— BEGIN —

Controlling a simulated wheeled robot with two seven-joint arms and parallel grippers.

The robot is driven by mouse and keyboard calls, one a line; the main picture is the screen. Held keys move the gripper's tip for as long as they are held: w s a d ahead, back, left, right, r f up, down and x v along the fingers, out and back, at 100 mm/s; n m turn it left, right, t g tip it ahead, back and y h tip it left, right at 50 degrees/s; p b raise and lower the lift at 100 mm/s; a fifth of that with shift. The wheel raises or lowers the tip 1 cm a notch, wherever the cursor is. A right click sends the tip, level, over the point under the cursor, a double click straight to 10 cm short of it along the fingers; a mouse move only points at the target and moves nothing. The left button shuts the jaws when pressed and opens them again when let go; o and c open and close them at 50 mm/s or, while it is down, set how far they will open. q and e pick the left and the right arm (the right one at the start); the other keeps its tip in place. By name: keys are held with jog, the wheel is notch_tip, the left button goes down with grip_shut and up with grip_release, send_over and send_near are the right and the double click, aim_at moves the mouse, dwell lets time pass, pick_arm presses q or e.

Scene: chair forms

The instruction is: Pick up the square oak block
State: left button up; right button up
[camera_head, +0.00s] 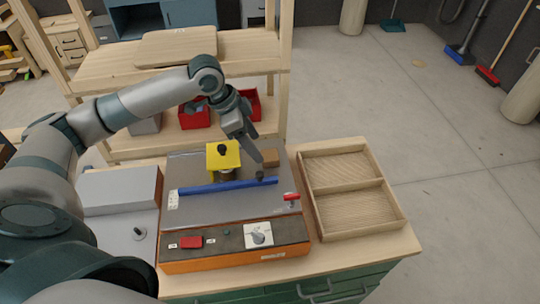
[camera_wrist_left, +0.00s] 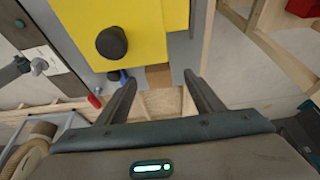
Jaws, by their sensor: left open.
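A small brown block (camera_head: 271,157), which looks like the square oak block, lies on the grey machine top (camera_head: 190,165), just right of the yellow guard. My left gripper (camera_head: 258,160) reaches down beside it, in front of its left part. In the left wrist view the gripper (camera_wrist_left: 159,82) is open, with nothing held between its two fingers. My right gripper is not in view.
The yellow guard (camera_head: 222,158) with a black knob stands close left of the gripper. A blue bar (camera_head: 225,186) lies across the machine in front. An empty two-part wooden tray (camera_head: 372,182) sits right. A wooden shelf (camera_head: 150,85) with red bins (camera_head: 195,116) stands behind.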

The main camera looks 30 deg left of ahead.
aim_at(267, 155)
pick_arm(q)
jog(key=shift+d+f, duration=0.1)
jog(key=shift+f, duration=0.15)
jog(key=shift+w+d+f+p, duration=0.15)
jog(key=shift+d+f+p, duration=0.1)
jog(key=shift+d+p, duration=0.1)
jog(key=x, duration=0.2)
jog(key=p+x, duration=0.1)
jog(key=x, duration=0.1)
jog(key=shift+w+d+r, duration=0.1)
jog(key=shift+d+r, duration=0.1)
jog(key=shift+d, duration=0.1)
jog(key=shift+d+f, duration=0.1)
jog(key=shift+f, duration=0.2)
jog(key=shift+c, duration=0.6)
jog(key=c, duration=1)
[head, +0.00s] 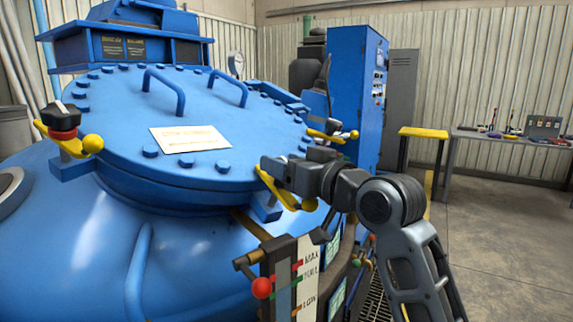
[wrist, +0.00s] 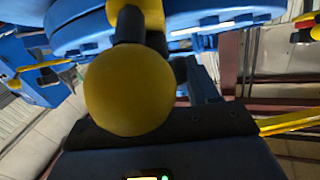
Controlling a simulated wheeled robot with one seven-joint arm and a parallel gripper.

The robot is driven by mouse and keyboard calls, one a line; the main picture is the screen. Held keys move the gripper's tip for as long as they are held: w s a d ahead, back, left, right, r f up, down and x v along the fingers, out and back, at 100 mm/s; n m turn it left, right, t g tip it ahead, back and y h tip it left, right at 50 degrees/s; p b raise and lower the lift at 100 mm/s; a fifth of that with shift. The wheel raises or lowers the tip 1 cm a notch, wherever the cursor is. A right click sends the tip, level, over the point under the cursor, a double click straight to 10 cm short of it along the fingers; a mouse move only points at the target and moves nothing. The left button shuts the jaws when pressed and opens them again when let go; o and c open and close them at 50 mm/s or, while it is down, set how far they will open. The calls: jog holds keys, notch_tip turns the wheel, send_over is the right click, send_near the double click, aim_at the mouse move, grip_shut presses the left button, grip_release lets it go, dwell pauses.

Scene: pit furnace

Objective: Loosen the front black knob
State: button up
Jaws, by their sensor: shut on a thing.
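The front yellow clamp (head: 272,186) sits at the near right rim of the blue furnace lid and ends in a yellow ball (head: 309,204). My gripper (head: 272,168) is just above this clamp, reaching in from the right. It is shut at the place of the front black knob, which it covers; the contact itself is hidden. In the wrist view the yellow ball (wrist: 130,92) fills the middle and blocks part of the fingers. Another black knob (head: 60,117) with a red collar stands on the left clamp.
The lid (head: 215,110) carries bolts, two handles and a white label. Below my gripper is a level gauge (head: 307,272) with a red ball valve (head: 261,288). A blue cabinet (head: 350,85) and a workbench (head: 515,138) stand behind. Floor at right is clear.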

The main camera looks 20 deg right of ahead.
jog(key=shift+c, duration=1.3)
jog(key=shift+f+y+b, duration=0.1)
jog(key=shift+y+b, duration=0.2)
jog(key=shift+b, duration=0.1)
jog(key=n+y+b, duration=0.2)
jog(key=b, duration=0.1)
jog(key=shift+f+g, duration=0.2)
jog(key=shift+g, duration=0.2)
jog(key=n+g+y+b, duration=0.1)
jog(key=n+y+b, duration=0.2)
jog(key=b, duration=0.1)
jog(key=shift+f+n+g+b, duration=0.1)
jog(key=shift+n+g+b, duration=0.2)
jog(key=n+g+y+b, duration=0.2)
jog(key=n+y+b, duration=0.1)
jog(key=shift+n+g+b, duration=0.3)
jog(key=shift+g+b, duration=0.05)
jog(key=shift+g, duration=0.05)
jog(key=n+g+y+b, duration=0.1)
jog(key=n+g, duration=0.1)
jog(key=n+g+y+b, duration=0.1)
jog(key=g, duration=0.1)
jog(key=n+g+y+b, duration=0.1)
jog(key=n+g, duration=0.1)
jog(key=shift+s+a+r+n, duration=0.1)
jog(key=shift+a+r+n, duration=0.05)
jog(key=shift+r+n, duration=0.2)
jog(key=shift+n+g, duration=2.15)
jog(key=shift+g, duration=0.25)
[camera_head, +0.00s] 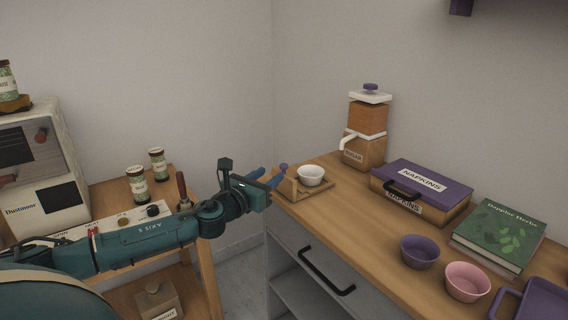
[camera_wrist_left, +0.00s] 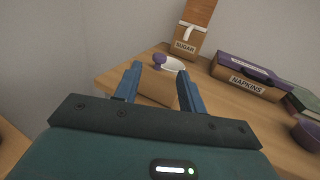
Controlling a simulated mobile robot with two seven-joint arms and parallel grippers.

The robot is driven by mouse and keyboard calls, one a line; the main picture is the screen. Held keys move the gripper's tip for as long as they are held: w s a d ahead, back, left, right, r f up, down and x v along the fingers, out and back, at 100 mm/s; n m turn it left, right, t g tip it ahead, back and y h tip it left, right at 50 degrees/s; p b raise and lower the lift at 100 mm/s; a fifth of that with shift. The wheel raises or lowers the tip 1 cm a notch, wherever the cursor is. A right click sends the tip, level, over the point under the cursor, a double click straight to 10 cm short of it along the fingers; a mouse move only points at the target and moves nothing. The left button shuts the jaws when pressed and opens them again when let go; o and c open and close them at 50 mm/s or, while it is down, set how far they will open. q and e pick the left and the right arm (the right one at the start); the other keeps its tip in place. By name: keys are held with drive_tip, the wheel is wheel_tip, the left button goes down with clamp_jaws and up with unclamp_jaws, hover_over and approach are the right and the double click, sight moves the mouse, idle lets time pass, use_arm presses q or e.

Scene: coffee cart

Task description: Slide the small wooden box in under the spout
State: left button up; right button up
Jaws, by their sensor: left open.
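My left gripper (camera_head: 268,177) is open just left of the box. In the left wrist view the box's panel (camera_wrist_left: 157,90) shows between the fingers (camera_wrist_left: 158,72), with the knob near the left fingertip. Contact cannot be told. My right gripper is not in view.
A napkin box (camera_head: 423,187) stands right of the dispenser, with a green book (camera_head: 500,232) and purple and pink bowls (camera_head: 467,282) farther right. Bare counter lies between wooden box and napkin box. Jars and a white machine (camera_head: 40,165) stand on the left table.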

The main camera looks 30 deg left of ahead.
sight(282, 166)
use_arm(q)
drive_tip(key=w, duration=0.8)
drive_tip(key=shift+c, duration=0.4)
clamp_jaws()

— END —
— BEGIN —

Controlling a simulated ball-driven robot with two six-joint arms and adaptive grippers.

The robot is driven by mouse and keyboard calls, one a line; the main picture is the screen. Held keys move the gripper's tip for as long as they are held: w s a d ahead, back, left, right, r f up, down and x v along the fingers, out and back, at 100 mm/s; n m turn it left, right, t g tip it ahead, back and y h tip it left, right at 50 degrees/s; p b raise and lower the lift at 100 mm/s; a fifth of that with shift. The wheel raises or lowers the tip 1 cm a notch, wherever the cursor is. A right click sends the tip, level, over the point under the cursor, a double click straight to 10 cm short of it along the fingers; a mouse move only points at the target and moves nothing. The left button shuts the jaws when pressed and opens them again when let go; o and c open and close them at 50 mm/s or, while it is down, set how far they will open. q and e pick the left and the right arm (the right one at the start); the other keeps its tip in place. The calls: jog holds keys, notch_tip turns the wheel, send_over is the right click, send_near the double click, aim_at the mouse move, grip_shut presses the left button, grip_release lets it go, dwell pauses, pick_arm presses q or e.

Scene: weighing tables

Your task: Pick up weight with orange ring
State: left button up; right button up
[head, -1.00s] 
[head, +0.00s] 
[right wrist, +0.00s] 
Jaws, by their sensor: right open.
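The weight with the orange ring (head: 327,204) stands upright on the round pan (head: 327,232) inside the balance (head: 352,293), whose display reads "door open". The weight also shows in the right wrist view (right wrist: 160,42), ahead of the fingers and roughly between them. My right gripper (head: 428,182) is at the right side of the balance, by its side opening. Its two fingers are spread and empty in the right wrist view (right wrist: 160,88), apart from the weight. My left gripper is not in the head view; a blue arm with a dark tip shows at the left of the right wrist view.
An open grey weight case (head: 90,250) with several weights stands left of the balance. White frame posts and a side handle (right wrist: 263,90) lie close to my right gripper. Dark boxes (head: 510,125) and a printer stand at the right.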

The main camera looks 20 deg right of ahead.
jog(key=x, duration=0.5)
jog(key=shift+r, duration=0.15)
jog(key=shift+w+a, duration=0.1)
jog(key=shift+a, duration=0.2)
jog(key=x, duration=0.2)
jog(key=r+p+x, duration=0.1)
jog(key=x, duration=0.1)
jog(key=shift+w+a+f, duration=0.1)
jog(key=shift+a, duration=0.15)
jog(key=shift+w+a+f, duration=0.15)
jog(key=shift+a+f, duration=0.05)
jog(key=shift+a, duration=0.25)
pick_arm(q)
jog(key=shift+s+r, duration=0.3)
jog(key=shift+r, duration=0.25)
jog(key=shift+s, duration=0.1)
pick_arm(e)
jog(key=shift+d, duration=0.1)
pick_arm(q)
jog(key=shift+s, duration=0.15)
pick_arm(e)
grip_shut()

— END —
— BEGIN —

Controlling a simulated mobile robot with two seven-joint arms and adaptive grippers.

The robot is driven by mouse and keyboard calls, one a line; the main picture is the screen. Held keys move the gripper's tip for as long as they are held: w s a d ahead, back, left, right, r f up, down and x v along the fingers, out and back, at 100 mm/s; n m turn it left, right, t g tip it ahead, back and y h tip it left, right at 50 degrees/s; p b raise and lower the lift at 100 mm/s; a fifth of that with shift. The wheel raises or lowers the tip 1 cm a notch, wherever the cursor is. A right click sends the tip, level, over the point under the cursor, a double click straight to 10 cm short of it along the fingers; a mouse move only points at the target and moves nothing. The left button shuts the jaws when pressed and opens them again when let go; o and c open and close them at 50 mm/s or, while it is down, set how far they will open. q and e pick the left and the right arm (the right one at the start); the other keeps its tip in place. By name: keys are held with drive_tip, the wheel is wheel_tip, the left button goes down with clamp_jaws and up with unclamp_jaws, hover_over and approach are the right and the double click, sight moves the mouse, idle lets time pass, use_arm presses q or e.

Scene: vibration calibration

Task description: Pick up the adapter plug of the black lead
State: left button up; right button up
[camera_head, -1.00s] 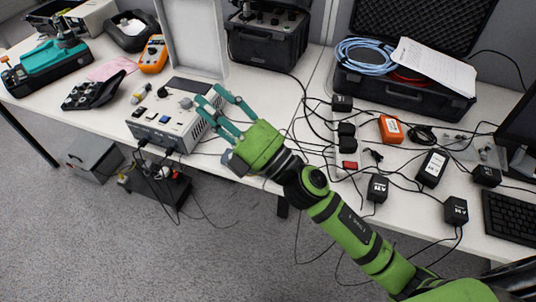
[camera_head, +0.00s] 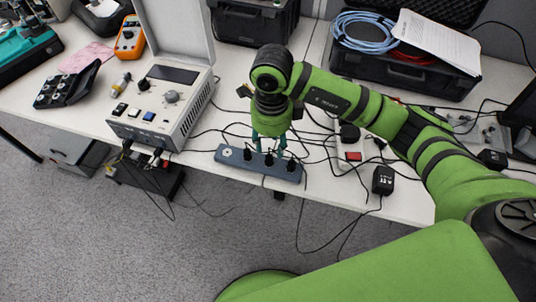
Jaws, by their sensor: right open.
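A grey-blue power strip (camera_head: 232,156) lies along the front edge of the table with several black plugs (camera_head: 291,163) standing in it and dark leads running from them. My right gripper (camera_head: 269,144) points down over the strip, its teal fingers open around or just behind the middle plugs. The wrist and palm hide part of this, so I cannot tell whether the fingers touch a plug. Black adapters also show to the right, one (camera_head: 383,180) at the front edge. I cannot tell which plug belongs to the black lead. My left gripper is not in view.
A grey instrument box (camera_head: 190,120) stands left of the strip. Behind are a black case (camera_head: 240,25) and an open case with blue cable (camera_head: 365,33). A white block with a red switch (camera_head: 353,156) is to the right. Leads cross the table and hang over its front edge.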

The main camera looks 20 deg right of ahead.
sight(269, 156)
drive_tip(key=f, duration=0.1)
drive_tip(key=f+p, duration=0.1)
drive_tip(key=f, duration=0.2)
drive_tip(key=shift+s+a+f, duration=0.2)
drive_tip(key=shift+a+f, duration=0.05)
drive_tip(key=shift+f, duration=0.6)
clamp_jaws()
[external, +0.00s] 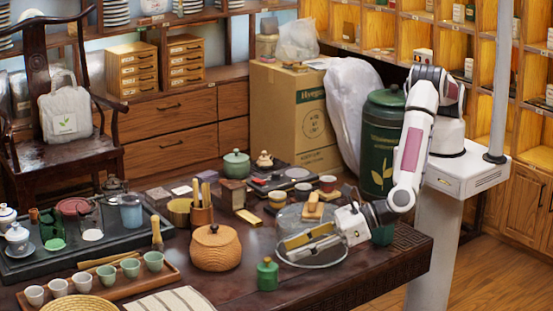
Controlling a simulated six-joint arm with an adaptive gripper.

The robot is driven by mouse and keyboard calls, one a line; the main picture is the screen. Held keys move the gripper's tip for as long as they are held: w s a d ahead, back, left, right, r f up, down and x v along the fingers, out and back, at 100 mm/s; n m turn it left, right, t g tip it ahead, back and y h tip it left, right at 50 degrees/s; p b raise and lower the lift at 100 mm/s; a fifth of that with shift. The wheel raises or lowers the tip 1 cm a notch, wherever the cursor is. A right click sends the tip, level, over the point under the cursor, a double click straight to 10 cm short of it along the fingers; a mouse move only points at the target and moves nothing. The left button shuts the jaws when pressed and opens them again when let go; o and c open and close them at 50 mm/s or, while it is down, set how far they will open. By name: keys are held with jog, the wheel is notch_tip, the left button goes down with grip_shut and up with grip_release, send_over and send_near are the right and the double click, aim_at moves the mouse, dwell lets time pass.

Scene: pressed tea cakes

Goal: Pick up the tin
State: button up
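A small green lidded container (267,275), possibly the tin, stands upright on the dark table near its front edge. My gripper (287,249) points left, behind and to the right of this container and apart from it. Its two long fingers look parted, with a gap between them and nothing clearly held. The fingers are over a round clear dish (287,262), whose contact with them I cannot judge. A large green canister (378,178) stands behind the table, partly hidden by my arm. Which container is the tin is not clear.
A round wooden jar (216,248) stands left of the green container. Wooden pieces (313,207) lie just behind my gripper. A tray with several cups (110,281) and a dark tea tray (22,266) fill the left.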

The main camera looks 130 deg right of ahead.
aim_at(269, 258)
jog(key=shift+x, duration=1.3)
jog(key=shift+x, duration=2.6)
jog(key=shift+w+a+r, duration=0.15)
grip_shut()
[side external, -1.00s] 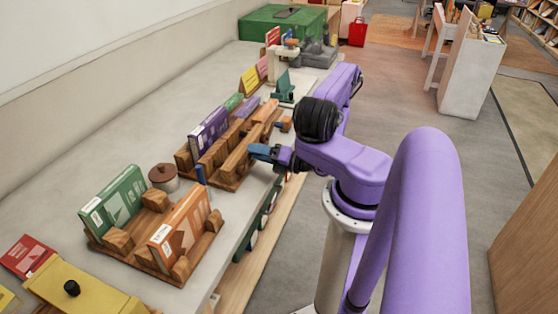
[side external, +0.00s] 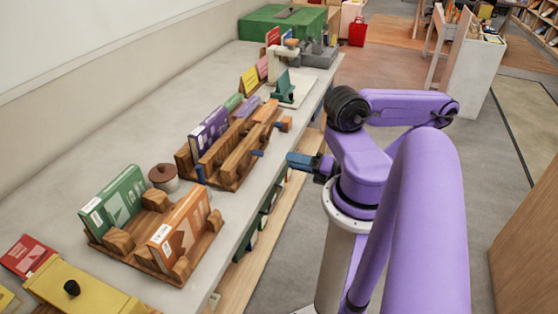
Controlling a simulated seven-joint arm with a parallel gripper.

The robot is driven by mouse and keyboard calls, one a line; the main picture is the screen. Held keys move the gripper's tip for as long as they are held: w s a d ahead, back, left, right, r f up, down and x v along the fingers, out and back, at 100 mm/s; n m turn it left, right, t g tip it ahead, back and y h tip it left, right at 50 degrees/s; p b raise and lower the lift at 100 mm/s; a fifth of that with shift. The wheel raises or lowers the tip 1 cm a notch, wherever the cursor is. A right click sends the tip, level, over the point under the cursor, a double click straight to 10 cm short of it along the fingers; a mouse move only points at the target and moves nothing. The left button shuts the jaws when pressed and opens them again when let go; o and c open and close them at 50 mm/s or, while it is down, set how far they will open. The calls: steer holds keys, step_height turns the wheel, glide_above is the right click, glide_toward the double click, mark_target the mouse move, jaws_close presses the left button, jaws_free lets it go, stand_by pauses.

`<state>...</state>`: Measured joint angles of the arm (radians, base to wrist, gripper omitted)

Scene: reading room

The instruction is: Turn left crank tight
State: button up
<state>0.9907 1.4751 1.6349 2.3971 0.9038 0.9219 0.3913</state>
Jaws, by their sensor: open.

— END —

■ **Work required**: Copy exactly the material above from the line with "[external, +0.00s]" to the line with "Controlling a simulated six-joint", ends included, and nothing else. Leave out any picture.

■ **Correct result**:
[external, +0.00s] 
Controlling a simulated six-joint arm with an adaptive gripper.

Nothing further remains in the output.